Quelle est donc la raison de cette conduite ? C’est parce que cette grâce, qu’on eût faite à Moïse, n’eût pas été avantageuse pour tout le peuple, et qu’elle eût pu être une occasion de chute et de ruine à un grand nombre de Juifs. Car si après avoir été seulement délivrés de la servitude de l’Égypte, ils quittaient Dieu pour ne s’attacher qu’à Moïse, qu’ils regardaient comme l’unique auteur de toutes ces grâces, s’il les eût encore introduits dans cette terre promise, à quelle impiété ne se fussent-ils point emportés ? C’est pour ce sujet que Dieu leur a même voulu cacher son sépulcre.
Samuel aussi a souvent sauvé tout le peuple juif, mais il n’a pu sauver Saül de la colère de Dieu. Jérémie ne put rien pour le peuple juif, quoiqu’il soit marqué qu’il en sauva d’autres.
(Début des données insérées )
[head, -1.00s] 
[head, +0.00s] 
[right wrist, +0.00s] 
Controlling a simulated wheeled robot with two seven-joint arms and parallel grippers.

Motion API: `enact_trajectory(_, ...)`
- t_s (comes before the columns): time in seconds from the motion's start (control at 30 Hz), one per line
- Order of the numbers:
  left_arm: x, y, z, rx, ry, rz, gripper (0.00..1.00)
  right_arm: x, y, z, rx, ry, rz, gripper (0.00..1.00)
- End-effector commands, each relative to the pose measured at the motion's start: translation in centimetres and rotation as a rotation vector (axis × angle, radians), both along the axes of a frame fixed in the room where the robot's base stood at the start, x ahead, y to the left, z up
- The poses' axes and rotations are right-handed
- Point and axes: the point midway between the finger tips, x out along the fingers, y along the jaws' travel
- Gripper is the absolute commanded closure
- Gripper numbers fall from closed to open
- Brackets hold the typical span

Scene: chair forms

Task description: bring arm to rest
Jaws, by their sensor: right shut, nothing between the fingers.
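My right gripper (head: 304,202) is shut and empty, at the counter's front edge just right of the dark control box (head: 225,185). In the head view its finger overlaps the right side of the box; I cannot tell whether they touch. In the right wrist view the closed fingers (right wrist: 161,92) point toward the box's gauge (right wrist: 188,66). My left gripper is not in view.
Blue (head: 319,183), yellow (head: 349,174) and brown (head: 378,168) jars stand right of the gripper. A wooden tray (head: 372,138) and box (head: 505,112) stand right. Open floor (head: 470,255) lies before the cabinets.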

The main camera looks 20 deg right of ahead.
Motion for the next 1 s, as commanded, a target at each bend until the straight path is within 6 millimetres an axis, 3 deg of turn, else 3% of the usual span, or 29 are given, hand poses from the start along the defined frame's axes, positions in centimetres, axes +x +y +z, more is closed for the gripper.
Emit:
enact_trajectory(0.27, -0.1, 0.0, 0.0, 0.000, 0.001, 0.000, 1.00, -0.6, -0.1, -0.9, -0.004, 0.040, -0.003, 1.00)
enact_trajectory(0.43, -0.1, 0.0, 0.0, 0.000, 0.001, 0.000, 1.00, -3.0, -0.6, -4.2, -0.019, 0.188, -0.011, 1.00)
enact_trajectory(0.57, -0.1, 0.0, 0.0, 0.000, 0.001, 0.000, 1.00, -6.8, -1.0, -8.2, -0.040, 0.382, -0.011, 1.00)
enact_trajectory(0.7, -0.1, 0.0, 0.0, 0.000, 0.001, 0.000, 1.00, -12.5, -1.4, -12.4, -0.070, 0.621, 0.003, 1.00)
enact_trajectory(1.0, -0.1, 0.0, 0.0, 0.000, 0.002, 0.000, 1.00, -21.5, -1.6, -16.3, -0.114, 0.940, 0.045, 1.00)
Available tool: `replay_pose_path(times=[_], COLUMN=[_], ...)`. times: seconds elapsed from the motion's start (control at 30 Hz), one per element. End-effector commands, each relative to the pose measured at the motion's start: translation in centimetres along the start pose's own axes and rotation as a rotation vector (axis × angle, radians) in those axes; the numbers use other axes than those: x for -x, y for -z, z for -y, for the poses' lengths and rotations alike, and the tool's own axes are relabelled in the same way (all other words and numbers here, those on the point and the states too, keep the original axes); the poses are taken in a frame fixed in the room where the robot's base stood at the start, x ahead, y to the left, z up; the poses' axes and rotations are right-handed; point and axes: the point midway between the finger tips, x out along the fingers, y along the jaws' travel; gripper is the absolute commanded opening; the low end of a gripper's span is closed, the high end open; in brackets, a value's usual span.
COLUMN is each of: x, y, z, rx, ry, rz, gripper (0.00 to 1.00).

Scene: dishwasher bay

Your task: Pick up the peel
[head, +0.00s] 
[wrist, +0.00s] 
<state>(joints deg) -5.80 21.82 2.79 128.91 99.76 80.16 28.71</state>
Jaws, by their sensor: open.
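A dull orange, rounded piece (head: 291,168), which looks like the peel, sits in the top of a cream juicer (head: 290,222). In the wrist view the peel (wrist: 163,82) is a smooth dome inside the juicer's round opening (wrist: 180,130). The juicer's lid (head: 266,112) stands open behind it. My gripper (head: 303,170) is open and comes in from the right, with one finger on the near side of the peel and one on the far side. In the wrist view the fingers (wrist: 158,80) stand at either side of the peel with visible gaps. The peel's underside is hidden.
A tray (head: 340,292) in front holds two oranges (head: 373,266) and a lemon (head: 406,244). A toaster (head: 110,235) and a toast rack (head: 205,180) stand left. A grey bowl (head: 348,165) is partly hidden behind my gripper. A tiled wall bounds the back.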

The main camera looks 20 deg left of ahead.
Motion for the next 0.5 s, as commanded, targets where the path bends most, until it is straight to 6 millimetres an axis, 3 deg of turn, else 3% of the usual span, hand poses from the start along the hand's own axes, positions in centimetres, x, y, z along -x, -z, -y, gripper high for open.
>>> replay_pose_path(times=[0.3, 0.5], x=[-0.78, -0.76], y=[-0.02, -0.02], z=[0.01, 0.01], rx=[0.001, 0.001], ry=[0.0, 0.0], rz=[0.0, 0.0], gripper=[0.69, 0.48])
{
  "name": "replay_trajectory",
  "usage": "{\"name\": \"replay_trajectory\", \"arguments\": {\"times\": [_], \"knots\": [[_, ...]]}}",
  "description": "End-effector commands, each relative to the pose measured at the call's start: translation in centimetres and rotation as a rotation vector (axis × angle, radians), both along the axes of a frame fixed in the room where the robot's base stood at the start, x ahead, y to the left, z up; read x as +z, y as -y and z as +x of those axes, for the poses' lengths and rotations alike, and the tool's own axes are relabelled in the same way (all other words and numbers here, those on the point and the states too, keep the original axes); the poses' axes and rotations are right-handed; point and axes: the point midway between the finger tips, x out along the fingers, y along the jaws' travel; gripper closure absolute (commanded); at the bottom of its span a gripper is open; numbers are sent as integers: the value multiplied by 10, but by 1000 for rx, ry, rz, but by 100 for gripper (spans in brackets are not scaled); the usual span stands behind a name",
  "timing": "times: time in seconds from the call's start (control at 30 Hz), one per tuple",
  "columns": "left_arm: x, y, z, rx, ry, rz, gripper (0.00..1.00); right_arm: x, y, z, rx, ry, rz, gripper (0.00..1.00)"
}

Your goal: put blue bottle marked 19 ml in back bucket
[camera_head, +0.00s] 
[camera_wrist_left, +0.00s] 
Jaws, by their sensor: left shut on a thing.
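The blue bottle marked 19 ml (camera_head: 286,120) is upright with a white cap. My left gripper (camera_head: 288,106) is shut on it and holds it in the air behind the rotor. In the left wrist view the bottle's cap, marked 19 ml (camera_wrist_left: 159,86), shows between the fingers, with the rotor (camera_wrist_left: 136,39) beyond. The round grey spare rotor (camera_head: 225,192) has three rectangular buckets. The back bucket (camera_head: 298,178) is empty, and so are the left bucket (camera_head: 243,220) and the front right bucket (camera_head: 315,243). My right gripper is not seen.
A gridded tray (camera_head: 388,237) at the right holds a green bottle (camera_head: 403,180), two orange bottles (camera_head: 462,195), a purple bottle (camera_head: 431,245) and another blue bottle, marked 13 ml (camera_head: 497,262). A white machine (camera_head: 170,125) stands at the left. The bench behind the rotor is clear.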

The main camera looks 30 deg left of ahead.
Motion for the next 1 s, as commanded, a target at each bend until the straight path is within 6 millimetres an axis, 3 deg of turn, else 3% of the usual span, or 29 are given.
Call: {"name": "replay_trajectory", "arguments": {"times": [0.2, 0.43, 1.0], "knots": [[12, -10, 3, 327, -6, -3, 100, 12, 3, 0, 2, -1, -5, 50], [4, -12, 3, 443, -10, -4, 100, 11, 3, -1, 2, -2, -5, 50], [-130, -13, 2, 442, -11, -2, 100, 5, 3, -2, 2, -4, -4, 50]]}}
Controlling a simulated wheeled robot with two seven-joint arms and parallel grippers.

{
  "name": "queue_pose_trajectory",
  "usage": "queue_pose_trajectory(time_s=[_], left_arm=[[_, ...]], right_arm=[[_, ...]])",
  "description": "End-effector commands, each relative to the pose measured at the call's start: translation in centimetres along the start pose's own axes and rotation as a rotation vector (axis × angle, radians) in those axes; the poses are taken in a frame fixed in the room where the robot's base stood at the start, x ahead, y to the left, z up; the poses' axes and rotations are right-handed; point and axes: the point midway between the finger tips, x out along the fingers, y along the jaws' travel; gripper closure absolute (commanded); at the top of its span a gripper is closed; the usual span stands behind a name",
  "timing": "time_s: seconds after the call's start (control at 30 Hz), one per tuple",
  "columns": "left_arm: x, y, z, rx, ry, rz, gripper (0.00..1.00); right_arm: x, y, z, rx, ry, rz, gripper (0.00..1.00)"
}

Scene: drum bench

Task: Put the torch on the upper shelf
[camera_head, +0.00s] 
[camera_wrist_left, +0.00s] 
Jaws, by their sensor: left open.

Daniel put bien délivrer de la mort les sages de Babylone, mais il ne put délivrer les Juifs de la servitude. Ce prophète alors délivra les uns, et ne put délivrer les autres ; mais nous voyons dans l’Évangile qu’un même homme qui avait pu se délivrer en un temps, ne put plus se délivrer en un autre ; celui qui devait les dix mille talents, obtint d’abord la remise de la dette, et ne la put obtenir ensuite. Un autre, au contraire, s’étant perdu d’abord, se sauva depuis, comme cet enfant prodigue, qui, après avoir dissipé le bien de son père, revint à lui et obtint le pardon de sa faute.
Si donc nous sommes lâches et paresseux, les autres ne nous pourront secourir : mais si nous veillons sur nous, nous nous secourrons nous-mêmes, et beaucoup mieux que les autres ne le pourraient faire. Dieu aime bien mieux accorder sa grâce aux prières que nous lui en faisons nous-mêmes, qu’à celles que lui font les autres pour nous, parce que l’application même avec laquelle nous nous mettons en peine de détourner sa colère, fait que nous approchons de lui avec plus de confiance, et que nous réglons notre vie avec plus de soin. C’est ainsi qu’il fit autrefois miséricorde à la Chananéenne, qu’il guérit Madeleine, et qu’il fit passer ce saint larron de la croix dans le paradis, sans aucun médiateur qui priât pour eux.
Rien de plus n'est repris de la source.